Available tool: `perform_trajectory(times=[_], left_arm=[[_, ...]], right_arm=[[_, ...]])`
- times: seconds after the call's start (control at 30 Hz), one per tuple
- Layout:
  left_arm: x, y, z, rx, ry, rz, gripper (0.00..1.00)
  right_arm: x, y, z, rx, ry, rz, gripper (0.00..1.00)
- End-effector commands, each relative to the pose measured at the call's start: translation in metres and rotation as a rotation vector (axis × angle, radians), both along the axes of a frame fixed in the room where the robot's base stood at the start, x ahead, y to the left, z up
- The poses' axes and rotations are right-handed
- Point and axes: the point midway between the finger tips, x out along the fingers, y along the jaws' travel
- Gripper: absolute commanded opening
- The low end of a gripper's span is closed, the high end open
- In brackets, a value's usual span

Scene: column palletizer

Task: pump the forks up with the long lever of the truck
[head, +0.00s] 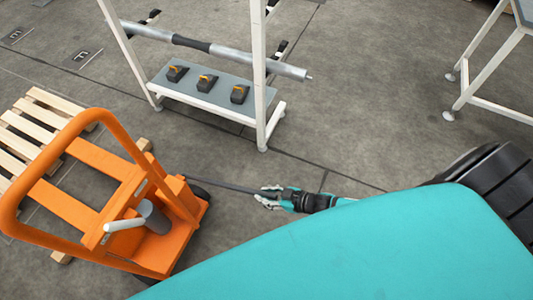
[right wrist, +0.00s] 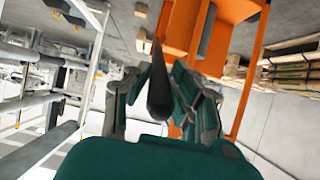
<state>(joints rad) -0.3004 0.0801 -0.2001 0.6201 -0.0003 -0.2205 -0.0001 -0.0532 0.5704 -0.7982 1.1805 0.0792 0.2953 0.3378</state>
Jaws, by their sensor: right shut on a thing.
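The orange truck (head: 165,235) stands at the left of the head view, with its loop handle and a grey cylinder at its base. Its long dark lever (head: 225,186) sticks out to the right from the truck, low over the floor. My right gripper (head: 268,198) is at the outer end of the lever and shut on it. In the right wrist view the lever (right wrist: 159,85) runs between the two fingers of the gripper (right wrist: 160,100) toward the orange truck (right wrist: 215,35). My left gripper is in neither view.
A wooden pallet (head: 40,125) lies at the left, by the truck. A white rack (head: 262,90) with a grey shaft (head: 235,55) and several black blocks on its shelf stands behind. A white-legged table (head: 490,60) is at the upper right. The floor between is clear.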

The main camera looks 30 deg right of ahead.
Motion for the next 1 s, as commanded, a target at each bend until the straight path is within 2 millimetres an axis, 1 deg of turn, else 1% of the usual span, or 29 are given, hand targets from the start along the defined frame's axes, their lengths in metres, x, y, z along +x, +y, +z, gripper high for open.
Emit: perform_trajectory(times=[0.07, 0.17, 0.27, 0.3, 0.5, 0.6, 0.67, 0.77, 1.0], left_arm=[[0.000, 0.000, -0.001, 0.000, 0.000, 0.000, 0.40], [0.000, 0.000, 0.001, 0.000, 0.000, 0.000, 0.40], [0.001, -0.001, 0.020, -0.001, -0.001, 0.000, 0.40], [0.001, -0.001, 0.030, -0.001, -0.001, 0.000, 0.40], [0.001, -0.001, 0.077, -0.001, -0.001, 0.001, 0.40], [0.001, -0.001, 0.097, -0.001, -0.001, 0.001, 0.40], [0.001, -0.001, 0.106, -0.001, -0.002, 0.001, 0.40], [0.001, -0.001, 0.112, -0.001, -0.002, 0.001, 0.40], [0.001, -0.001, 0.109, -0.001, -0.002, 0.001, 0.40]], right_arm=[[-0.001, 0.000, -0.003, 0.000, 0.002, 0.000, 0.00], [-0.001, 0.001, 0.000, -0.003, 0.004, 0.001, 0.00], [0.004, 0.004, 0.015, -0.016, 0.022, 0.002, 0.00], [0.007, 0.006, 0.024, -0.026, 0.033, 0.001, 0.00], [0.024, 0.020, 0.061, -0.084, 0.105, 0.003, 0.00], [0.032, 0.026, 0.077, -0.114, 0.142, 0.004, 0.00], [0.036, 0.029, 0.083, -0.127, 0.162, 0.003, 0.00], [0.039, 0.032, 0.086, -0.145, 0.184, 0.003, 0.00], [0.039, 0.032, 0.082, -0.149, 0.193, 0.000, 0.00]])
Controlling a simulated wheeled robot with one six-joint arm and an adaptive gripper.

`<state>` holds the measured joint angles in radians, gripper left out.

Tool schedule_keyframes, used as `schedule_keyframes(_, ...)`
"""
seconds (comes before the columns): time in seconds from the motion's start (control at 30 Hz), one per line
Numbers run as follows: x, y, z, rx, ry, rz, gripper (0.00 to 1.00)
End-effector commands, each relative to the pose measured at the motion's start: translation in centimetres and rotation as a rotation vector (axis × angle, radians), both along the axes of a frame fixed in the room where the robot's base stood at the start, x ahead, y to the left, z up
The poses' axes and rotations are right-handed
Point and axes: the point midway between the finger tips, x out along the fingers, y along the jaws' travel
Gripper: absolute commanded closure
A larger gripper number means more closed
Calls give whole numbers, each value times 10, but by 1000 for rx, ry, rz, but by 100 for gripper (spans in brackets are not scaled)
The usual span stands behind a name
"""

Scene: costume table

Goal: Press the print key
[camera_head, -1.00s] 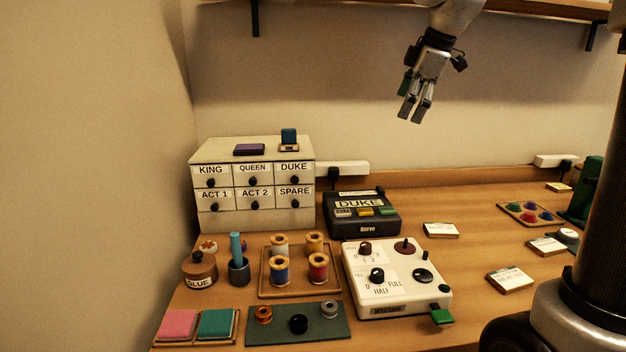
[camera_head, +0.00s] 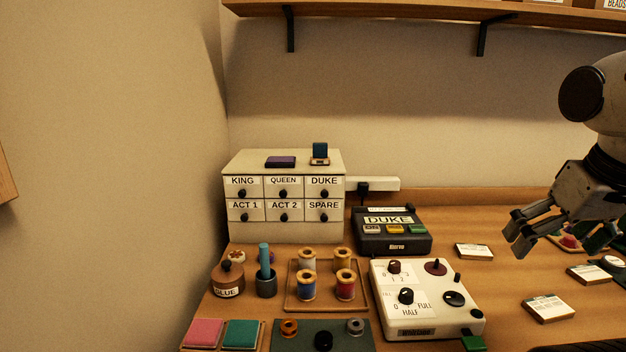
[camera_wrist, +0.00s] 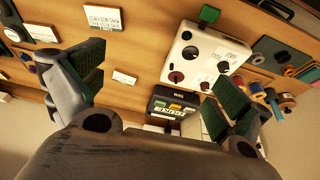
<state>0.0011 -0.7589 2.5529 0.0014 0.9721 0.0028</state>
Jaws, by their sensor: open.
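The dark label maker (camera_head: 395,245) stands on the table right of the drawer cabinet. Its display reads DUKE (camera_head: 388,220). Below the display is a row of keys: a pale one (camera_head: 372,229), a yellow one (camera_head: 395,230) and a green one (camera_head: 417,229); their lettering is too small to read surely. The label maker also shows upside down in the wrist view (camera_wrist: 172,117), between and beyond my fingers. My gripper (camera_head: 518,232) is open and empty, above the table to the right of the label maker, and touches nothing I can see.
A white control box (camera_head: 428,318) with knobs stands in front of the label maker. The labelled drawer cabinet (camera_head: 284,232) is at its left. A spool tray (camera_head: 318,304) lies front left. Small cards (camera_head: 474,251) lie at the right. Shelf brackets (camera_head: 482,38) hang above.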

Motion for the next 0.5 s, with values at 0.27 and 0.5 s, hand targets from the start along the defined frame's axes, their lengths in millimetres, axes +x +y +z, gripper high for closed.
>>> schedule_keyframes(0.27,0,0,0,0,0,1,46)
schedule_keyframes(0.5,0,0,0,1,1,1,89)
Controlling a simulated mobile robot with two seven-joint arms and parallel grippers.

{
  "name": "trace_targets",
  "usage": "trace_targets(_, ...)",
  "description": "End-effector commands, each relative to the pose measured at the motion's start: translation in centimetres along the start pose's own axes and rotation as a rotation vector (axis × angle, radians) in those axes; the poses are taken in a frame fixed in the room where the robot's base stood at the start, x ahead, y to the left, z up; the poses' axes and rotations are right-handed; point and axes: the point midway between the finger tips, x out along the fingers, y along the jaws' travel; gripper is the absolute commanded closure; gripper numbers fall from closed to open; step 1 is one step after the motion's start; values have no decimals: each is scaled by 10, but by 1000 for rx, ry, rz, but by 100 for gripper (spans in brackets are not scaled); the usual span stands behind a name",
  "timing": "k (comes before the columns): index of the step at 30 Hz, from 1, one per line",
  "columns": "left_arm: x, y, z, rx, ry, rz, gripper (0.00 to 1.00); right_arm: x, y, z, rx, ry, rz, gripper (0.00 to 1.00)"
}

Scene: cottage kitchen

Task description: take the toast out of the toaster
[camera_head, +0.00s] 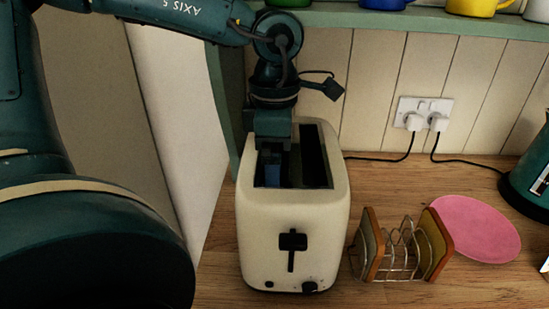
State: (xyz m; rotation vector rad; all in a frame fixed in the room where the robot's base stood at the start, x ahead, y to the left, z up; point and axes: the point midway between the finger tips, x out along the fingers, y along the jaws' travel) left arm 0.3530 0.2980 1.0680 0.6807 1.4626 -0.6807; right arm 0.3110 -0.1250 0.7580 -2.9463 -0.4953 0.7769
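The cream toaster (290,225) stands on the wooden counter, with two long slots in its top and its lever (292,241) on the near face. My left gripper (271,170) points down at the left slot from above, its fingertips at or inside the opening. The fingers and the slot wall hide what is between them, so I cannot tell whether it holds toast. The right slot looks dark, with no toast showing. A wire toast rack (400,250) stands right of the toaster, with a brown slice of toast at its left end (374,245) and another at its right end (437,243). My right gripper is out of view.
A pink plate (478,228) lies right of the rack. A dark green kettle (530,180) stands at the right edge. Two plugs sit in the wall socket (424,113), their cables on the counter. A green shelf (400,20) with mugs runs above.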

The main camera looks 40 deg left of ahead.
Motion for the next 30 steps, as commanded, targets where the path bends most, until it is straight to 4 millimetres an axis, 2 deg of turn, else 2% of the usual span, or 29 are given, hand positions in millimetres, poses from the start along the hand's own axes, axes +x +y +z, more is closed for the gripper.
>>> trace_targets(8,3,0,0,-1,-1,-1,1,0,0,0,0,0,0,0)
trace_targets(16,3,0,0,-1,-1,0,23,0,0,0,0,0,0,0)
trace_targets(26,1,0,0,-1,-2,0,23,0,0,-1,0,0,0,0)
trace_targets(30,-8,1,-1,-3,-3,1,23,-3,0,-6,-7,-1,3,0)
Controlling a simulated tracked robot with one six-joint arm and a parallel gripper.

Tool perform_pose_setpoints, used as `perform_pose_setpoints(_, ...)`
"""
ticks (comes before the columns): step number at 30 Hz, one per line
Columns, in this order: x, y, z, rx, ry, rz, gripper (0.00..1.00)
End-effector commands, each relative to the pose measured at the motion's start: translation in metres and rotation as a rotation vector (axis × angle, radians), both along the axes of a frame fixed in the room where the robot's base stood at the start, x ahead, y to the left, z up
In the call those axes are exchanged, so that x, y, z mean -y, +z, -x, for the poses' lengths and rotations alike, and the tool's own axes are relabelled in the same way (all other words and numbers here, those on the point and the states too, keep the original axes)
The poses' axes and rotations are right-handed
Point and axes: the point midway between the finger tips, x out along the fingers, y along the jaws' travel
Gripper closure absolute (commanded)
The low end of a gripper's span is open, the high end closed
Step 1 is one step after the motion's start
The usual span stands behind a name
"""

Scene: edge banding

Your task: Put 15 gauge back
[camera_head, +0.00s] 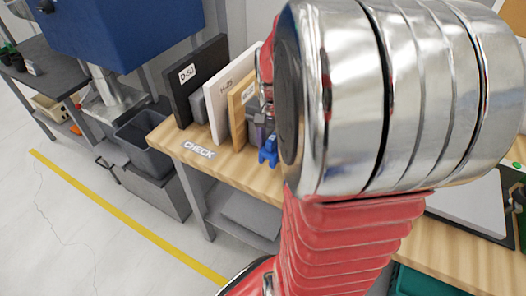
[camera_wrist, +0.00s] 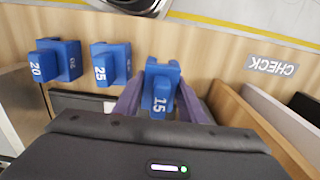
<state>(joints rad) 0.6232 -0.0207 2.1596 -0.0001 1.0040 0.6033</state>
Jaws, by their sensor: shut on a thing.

----------------

**TASK DESCRIPTION**
Your task is to print the lines from the one containing "The main camera looks 30 deg right of ahead." through the one containing "Motion for the next 1", exactly and with nothing added.

**FINAL ANSWER**
The main camera looks 30 deg right of ahead.
Motion for the next 1 s, as commanded, a target at each bend until the straight path is within 2 millimetres an axis, 1 deg of turn, else 1% of the usual span, or 29 are given, hand targets from the start along the defined frame's axes, their lengths in metres, x, y, z along +x, +y, +z, gripper high for open.

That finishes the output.